CBI has examined former Finance Minister P Chidamabaram in connection with the Foreign Investment Promotion Board (FIPB) clearance given to Rs 3500- crore Aircel-Maxis deal in 2006.
CBI sources said Chidambaram was recently examined in connection with the case on the charge that the Finance Minister was competent for giving sanction only upto Rs 600 crore and the Aircel-Maxis deal was way above that limit.
The sources said the matter should have been referred to the Cabinet Committee on Economic Affairs (CCEA) as foreign investments above Rs 600 crore can only be cleared by Cabinet Committee on Economic Affairs headed by the Prime Minister.
The agency had informed the Special CBI court that how this clearance was given is still under investigation. “We have not concluded the probe on this aspect yet,” CBI prosecutor K K Goel had told the court.

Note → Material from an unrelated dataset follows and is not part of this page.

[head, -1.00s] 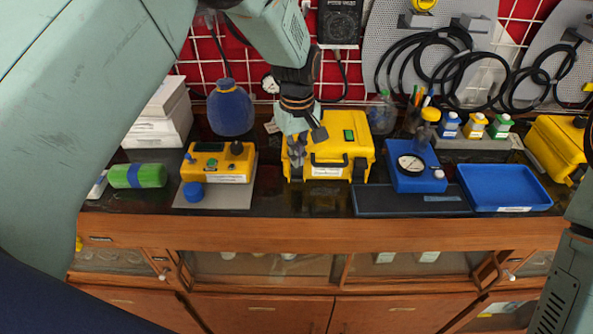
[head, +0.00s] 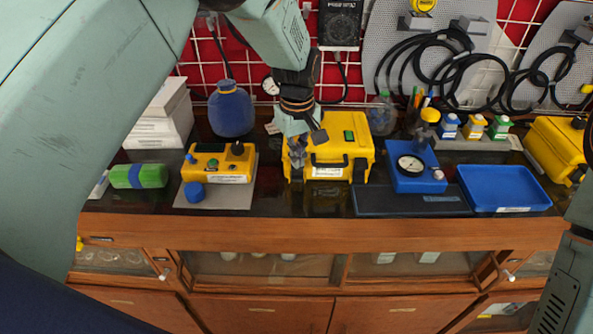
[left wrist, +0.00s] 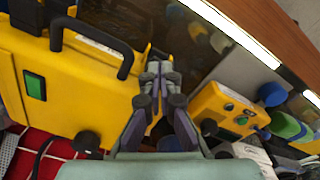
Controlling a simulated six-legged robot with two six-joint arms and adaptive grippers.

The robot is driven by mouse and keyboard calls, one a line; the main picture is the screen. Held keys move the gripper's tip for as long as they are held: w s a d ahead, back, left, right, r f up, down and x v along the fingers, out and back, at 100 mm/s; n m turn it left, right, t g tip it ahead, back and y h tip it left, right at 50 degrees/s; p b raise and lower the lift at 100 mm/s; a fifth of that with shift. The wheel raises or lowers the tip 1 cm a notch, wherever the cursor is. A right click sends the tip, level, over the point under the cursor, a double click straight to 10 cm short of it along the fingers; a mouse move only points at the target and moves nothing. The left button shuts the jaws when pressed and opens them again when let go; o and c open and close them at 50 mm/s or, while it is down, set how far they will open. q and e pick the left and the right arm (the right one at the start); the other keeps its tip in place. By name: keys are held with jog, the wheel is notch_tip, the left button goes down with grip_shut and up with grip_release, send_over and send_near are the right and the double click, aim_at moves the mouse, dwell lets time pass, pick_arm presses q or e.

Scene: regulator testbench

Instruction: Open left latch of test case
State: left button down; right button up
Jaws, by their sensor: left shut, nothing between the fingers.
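The yellow test case (head: 357,149) stands upright on the dark bench top, lid down, with a black handle (head: 329,162) on its front. Its right latch (head: 360,170) is a dark piece at the front right. My left gripper (head: 297,163) is shut and empty at the front left of the case, where the left latch belongs. The fingers cover that spot, so I cannot tell the latch's position. In the left wrist view the shut fingertips (left wrist: 154,72) are beside the case (left wrist: 100,82), close to the handle's end (left wrist: 124,68). My right gripper is out of view.
Left of the case is a yellow instrument (head: 218,163) on a grey mat, with a blue bottle (head: 231,110) behind. Right are a blue gauge box (head: 418,180) and a blue tray (head: 505,190). The bench strip before the case is clear.

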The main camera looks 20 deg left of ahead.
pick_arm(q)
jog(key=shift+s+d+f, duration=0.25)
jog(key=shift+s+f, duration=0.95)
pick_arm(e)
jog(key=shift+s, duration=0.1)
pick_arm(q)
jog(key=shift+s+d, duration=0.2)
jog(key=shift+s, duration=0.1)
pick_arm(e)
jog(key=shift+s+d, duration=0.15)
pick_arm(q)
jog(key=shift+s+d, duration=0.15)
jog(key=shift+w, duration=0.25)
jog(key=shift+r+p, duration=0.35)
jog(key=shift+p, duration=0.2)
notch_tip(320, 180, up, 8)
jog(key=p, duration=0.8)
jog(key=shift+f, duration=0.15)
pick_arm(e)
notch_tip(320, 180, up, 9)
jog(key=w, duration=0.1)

When contacted, Chidambaram told PTI “they (CBI) took a brief statement from me on the FIPB approval. I repeated what I said in my press statement earlier. Nothing more than that”.
Chidambaram had said in September that the file regarding the case was put up before him by officials and he approved it “in the normal course”.

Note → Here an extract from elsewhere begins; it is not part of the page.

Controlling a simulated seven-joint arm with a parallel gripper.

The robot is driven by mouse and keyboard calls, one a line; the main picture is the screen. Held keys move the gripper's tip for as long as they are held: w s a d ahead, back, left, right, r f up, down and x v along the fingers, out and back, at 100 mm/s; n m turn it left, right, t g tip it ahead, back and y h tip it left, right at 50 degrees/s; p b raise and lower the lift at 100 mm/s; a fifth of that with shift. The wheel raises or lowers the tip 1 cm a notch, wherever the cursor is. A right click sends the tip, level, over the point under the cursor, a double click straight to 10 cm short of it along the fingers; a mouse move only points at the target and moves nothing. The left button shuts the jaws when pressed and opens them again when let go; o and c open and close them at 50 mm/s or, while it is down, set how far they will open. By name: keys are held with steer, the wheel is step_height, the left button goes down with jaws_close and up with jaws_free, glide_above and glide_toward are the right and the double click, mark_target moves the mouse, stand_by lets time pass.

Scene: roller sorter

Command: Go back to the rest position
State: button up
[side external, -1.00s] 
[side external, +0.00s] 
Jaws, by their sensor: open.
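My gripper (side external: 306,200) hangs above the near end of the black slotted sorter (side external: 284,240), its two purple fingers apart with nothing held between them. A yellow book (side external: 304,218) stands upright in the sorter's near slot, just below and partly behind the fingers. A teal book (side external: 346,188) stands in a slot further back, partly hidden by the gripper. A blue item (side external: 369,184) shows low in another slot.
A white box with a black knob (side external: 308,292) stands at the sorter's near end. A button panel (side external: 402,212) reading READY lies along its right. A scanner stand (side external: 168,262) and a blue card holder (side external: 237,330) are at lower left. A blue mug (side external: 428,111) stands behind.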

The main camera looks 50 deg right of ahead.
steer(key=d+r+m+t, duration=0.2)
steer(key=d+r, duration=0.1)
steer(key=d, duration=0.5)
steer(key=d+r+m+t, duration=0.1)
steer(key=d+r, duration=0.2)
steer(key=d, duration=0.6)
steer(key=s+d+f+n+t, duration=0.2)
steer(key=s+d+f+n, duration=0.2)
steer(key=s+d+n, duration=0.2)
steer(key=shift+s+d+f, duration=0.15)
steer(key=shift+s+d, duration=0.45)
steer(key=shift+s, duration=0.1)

“In the Aircel-Maxis case, the FIPB sought the approval of the Finance Minister in accordance with the rules. The case was submitted through the Additional Secretary and Secretary, DEA. Both of them recommended the case for approval. Approval was granted by me, as Finance Minister, in the normal course”, Chidambaram had said in the statement.

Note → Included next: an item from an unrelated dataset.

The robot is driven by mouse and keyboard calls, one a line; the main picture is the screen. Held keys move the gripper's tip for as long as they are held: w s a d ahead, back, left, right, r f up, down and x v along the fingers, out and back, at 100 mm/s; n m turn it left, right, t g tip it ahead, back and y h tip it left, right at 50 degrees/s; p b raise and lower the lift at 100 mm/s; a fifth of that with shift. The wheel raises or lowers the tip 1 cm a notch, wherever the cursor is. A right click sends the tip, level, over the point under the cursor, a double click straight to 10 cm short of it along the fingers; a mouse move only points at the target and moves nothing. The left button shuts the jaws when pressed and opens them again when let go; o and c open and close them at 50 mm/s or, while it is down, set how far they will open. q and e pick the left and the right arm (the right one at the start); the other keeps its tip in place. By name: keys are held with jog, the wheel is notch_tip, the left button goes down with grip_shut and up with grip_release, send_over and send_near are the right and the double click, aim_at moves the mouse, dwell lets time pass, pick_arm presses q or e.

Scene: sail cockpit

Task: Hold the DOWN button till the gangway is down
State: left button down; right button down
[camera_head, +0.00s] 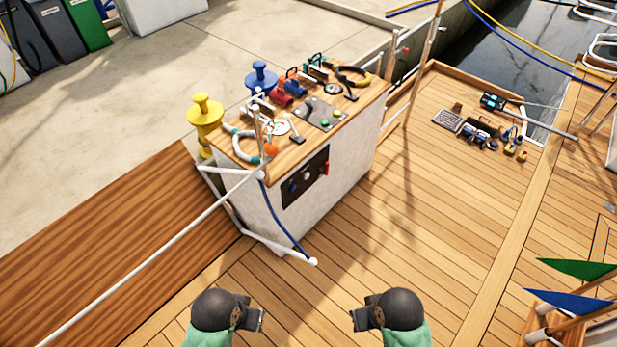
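A white console (345,165) with a wooden top stands in the middle. On its top is a grey plate (315,108) with green buttons (325,121); labels are too small to read, so I cannot tell which one is DOWN. A dark panel (297,188) with a round knob and a red part is on the console's front. A brown planked surface (110,255) with a white rail (150,262) lies at the left; I cannot tell if it is the gangway. My left gripper (258,320) and right gripper (356,319) are at the bottom, apart from the console, their finger gaps unclear.
Tools and fittings crowd the console top, including yellow-handled pliers (352,76) and an orange ball (271,150). A blue line (282,222) hangs down the console's front-left corner. Flags (577,268) stand at lower right. Deck between grippers and console is clear.

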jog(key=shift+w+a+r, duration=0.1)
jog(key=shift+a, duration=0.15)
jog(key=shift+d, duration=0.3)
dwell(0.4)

He had said “I understand that the officials of FIPB who dealt with the matter have explained to the CBI that under the rules, as they stood then, the case required only the approval of the Finance Minister.
“I am sure the files will bear out the correctness of this position,” Chidambaram had said.
Chidambaram had said “the FIPB is chaired by the Secretary, Department of Economic Affairs. It recommends proposals for the approval of the Finance Minister and, where required under the rules, the approval of the CCEA”.
The agency had told the court in its charge sheet in the case that Mauritius-based M/s Global Communication Services Holdings Ltd, a subsidiary of Maxis, had sought approval for $800 million for which the CCEA was competent to do so.
In its charge sheet, CBI had named former Telecom Minister Dayanidhi Maran, his brother Kalanithi Maran, T Ananda Krishnan, Malaysian national Augustus Ralph Marshall and four firms — Sun Direct TV Pvt Ltd, Maxis Communication Berhad, South Asia Entertainment Holding
Ltd and Astro All Asia Network PLC — as accused in the case.
They have been charge sheeted for the offences punishable under section 120-B (criminal conspiracy) of IPC and under relevant provisions of Prevention of Corruption Act.
On September 11, CBI had told the court that former Telecom Minister Dayanidhi Maran had “pressurised” and “forced” Chennai-based telecom promoter C Sivasankaran to sell his stakes in Aircel and two subsidiary firms to Malaysian firm Maxis Group in 2006.
The Malaysian firm was favoured by Maran and granted licence within six months after the take over of Aircel in December 2006, it had said.
The 72-page charge sheet includes the names of 151 CBI witnesses and a set of 655 documents on which the agency has relied upon in its investigation.